Le 17 juillet 2022, Mgr Mugambi a lu une déclaration publiée par l’archevêque de Mombasa, Mgr Martin Kivuva Musonde, au nom des évêques du Kenya, exhortant les plus hauts responsables de l’État à faire preuve de retenue à l’approche des élections générales et à assurer un transfert de pouvoir sans heurts. Les évêques ont également exhorté les politiciens à s’abstenir d’inciter à la haine selon des lignes politiques, tribales ou religieuses.
Du 18 au 22 juillet 2022, Nairobi a accueilli le deuxième Congrès catholique panafricain, dont le but était de promouvoir et de maintenir de bonnes pratiques afin d’améliorer l’Église et la société.
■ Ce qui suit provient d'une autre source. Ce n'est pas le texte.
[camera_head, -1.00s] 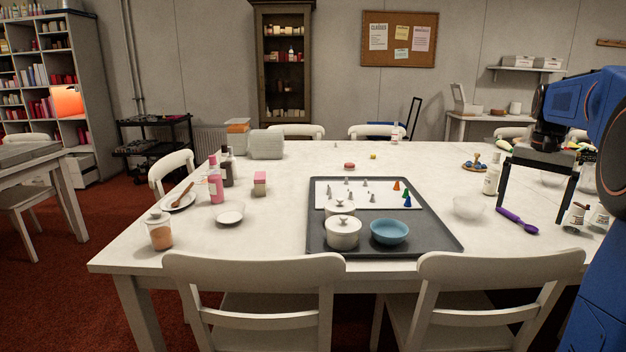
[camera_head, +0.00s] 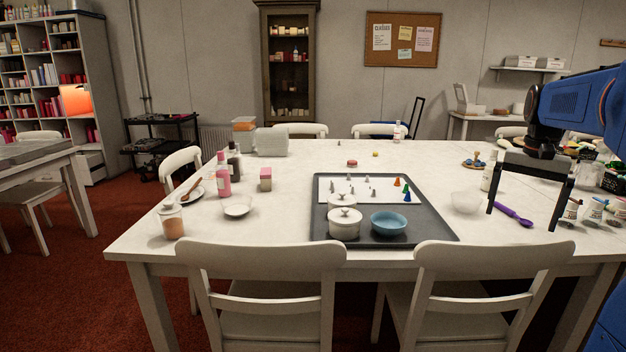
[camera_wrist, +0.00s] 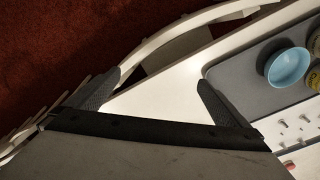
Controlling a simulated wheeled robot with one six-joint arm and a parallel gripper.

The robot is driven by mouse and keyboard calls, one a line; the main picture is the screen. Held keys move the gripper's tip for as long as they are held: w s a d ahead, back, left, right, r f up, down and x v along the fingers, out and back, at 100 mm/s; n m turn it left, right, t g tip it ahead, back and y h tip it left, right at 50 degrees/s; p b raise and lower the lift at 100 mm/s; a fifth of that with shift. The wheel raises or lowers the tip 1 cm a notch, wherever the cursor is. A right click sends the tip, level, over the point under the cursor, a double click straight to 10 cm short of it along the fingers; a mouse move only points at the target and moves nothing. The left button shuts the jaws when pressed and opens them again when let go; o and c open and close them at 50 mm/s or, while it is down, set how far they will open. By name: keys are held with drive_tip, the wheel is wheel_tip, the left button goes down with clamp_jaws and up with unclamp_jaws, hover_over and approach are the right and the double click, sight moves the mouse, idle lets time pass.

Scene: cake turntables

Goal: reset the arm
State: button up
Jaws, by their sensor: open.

Le 9 août 2022, des élections présidentielles et législatives ont eu lieu. La Conférence épiscopale kenyane a publié une déclaration et une prière dans lesquelles elle a demandé aux « responsables politiques de se comporter avec civilité » et « d’éviter les insultes et les déclarations incendiaires qui pourraient attiser la haine et la violence ethniques ». Elle a déclaré que les opposants politiques ne devraient jamais régler leurs comptes par la violence et les menaces.
Le 22 décembre 2022, des combattants d’Al-Shabaab ont revendiqué une attaque au lance-roquettes et des échanges de coups de feu avec la police dans l’est du Kenya, tuant deux officiers et un civil. Selon des sources médiatiques, les raids transfrontaliers depuis la Somalie visent à faire pression sur le gouvernement kenyan pour qu’il se retire des forces de maintien de la paix de l’Union africaine dans le pays voisin.
Perspectives pour la liberté religieuse
Les tensions dans le pays à cause du terrorisme d’Al-Shabaab sont préoccupantes, non seulement du fait de ce terrorisme, mais aussi en raison de cas de violations des droits de l’homme à l’encontre de fidèles musulmans dans le cadre de la politique de lutte antiterroriste du gouvernement.
La liberté religieuse est toutefois globalement respectée par l’État, et vécue entre les différentes communautés. Les perspectives de liberté religieuse restent positives.